Business Times Singapore: Errant directors of listed companies may come under greater scrutiny from the Singapore Exchange (SGX), which could object to their appointment and rap them publicly.
Proposed new rules also have more safeguards against poor governance for listings with large overseas operations. They demand more disclosure over possible changes in control of companies due to share pledges for loans. In a consultation paper issued yesterday, SGX said that when companies become the subject of an investigation of “irregularities or other wrongdoing”, they may require approval to appoint directors, chief executives (CEOs) and chief financial officers (CFOs).
Controlling shareholders under investigation may be prevented from installing a proxy after being booted out from the company.SGX also seeks to cement its right to censure publicly or object to the appointment of key executive officers or directors if they have breached regulations or have “refused to cooperate with the regulators”.
The moves will make directors and executives of public listed companies more conscious of their duties, said Lee Suet Fern, managing partner of Stamford Law Corporation. “There was otherwise a lacuna where errant directors and executives who had caused breaches of our rules but had not actually committed a crime, could continue unscathed.”
An outgoing CFO must also confirm with SGX that there are no irregularities or material differences in opinion with the board or management. This could act as a whistle-blowing mechanism. The regulator also wants companies to ensure that an independent director (ID) is sitting on the board at all times. In 2006, now-delisted retailer Robinson saw all its IDs quit after a board tussle.
For foreign listings, or companies with “offshore principal subsidiaries”, at least one ID who is staying in Singapore should be on the board. One market watcher cautioned that this might put too much burden on IDs and deter some from sitting on the board. If foreign listings are being audited by overseas auditors, new rules may require such companies to have a joint sign-off with a Singapore accounting firm for the accounts, as mentioned by then-CEO Hsieh Fu Hua in August.
Hsieh added then that controlling shareholders may soon need to disclosure their share pledges to the public, an issue that had been magnified by the recent slew of S-Chips’ CEOs losing their controlling stake to debtors after they defaulted on loans.
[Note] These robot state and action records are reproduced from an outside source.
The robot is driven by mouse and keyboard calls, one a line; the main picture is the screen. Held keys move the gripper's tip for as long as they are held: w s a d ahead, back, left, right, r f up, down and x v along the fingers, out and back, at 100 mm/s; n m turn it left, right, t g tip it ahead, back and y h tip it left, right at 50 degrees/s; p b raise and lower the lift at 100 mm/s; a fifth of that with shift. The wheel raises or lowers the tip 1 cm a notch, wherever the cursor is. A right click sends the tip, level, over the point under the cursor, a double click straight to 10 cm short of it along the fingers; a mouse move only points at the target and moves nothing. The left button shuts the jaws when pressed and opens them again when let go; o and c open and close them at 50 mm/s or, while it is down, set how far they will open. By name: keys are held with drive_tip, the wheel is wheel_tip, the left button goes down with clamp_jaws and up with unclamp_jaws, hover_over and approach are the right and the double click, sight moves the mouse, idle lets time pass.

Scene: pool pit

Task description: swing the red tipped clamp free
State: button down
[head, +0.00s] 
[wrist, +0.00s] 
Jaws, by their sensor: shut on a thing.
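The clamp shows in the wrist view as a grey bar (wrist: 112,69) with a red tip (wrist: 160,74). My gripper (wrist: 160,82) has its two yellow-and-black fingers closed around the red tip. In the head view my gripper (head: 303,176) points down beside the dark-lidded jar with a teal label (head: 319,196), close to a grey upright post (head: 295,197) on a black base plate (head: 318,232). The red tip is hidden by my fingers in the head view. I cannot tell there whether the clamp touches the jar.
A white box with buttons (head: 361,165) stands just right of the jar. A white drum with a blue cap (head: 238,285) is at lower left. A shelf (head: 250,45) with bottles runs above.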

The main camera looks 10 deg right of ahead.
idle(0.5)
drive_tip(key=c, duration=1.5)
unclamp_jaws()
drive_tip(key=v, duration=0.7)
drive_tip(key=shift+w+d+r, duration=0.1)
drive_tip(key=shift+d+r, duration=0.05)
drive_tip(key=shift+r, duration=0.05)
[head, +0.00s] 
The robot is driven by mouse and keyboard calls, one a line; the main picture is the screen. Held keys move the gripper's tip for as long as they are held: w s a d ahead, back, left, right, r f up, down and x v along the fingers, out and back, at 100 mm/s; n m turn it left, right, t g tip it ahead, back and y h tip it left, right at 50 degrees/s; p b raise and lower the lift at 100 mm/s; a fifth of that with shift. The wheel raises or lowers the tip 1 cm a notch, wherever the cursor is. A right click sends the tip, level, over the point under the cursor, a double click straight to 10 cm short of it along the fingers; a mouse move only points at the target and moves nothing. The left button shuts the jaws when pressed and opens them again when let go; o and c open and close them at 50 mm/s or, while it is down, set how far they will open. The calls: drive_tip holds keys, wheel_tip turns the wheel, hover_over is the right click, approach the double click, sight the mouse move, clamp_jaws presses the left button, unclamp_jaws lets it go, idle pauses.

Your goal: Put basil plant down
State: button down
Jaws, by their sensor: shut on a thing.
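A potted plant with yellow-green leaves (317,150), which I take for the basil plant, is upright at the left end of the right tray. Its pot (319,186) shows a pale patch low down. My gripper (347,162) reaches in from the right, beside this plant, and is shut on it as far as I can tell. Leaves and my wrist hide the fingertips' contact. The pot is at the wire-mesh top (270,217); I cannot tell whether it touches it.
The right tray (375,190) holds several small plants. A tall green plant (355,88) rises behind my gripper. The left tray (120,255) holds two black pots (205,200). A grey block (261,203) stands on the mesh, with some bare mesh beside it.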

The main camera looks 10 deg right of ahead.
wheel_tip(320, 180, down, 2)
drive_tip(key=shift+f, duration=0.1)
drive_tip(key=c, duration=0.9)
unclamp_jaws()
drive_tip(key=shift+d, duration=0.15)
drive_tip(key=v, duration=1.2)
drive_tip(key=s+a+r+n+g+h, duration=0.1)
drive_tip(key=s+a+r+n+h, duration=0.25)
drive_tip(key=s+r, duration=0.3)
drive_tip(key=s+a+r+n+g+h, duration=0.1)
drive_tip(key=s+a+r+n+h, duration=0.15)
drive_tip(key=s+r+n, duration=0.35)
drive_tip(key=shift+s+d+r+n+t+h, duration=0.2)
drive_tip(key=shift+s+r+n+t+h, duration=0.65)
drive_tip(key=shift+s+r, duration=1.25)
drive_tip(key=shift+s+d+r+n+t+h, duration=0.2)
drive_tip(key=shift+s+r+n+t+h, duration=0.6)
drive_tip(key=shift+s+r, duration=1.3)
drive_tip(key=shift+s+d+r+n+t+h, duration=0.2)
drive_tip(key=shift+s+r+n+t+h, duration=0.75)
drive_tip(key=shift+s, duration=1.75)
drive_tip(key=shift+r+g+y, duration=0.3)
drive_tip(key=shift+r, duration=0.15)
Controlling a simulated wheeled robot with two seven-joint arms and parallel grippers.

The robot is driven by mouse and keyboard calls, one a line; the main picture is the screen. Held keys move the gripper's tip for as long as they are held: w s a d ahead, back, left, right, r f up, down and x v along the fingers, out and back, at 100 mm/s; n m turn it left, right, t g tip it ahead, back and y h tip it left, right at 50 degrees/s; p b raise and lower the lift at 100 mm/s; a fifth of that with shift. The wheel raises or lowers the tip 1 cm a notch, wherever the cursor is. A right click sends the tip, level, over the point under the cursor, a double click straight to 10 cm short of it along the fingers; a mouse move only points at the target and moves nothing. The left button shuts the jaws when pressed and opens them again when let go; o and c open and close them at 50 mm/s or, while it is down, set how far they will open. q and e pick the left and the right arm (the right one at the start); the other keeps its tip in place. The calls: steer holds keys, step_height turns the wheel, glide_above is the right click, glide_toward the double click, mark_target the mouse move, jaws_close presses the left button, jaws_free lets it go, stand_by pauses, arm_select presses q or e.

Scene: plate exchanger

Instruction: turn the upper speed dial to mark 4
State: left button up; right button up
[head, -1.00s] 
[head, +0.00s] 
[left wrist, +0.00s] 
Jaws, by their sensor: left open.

Under the proposal, shareholders must publicise their pledged shares when the total stake is at least 30 per cent, when an enforcement may cause a breach of loan covenants by the company, or when the controlling shareholder is the single-largest one and has pledged at least half of his stake.
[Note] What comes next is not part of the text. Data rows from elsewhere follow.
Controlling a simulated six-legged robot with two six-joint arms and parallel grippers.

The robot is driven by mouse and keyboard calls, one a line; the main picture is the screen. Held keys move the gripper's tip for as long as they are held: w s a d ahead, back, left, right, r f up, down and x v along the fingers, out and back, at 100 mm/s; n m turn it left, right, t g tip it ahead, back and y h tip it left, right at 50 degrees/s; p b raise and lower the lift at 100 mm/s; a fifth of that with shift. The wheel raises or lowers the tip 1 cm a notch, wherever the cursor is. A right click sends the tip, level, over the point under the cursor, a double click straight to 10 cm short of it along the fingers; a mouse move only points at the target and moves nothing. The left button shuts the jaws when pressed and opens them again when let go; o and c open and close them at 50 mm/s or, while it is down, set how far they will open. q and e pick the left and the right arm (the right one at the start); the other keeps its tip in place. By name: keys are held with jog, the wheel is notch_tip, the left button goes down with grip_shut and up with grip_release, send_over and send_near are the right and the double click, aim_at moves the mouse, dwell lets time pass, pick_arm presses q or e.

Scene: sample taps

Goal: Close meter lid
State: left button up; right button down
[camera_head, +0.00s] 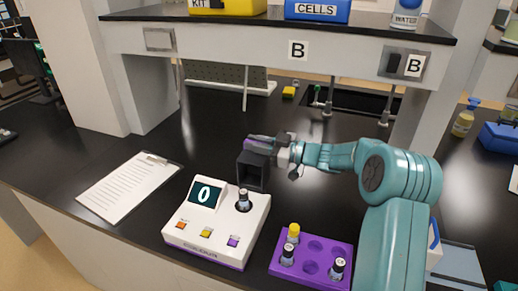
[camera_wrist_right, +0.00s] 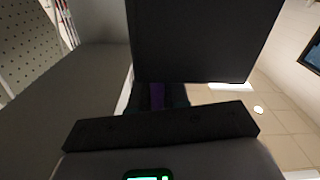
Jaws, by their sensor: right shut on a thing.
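The white meter (camera_head: 217,224) with a purple base stands on the black bench, its screen reading 0. A vial with a dark cap (camera_head: 243,200) stands upright in the well at its right. A hollow black box-shaped lid (camera_head: 252,171) is just behind and above the vial, its open side facing the head camera, and does not cover it. My right gripper (camera_head: 266,147) is shut on the lid from behind. I cannot tell whether the lid touches the meter. In the right wrist view a large dark panel (camera_wrist_right: 200,40), apparently the lid, fills the top. My left gripper is not in view.
A purple rack (camera_head: 310,261) with several vials stands right of the meter, beside my right arm. A clipboard (camera_head: 130,184) lies to the left. A shelf (camera_head: 225,35) overhangs the back, with a sink (camera_head: 355,103) beneath. The bench behind the meter is mostly clear.

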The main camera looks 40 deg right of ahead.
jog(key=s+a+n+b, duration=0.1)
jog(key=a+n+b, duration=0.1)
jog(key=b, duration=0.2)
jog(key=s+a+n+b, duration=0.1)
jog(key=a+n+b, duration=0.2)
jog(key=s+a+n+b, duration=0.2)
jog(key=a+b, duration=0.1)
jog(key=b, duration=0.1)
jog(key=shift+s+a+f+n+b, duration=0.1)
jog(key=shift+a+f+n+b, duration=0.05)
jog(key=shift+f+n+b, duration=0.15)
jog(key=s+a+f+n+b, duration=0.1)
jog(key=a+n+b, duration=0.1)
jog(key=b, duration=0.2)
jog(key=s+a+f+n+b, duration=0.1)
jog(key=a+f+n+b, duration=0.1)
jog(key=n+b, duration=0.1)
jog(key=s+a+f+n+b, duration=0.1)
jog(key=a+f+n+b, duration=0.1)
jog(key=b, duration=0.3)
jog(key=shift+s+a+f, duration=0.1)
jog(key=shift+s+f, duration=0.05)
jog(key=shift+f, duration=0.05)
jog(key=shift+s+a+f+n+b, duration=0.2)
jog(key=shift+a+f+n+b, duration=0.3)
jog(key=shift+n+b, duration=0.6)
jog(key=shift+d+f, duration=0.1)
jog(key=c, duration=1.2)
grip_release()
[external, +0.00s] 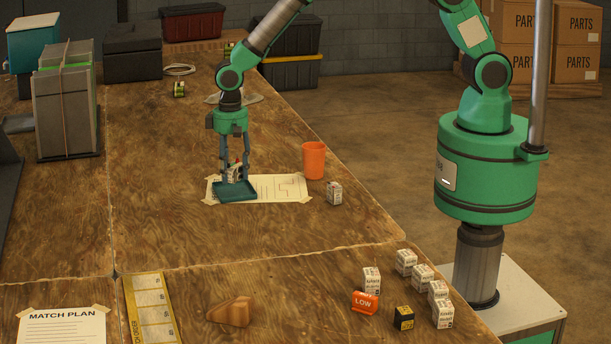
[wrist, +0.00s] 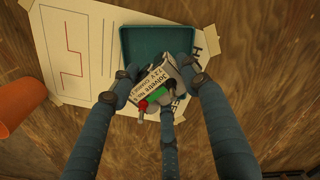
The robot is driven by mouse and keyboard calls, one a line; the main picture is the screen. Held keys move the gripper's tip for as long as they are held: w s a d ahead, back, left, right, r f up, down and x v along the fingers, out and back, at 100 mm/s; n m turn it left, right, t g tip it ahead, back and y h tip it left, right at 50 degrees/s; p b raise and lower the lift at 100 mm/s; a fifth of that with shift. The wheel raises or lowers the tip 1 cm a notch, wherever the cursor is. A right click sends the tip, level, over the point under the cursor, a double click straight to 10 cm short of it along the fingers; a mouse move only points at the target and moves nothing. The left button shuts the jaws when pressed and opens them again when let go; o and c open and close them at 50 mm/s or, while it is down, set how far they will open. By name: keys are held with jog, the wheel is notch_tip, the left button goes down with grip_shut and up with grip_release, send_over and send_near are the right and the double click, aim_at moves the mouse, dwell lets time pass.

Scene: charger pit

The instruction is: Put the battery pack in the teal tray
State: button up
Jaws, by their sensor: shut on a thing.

“It becomes a company matter and not a personal matter in such cases and I believe the shareholders’ right to know far outweigh the privacy concerns,” said Mak Yuen Teen, co-director of the Corporate Governance and Financial Reporting Centre at NUS.
In addition, SGX proposes to ban the transfer of shares in a company that is under trading suspension. It wants controlling shareholders and their associates to have their shares custodised with the Central Depository or a depository agent who has made arrangements with SGX to restrict transfers of shares during suspension.
Newly listed companies have also been asked by SGX to consider engaging a governance adviser for two years after their initial public offering. In some instances, SGX may ask the company to appoint an adviser. The consultation paper will be available for feedback until Jan 15.--------------
In a bid to increase market transparency, the Singapore Exchange (SGX) has said that it is making it compulsory for brokers to mark all short-sell orders. A short-sell order is defined as any sell order where the seller does not own the quantity of shares sold at the time of placing the order. SGX said it will institute this policy of marking short-sell orders in the first half of 2010 in consultation with the Monetary Authority of Singapore (MAS). In addition, statistics of aggregate short-selling activity for each individual security will be published daily.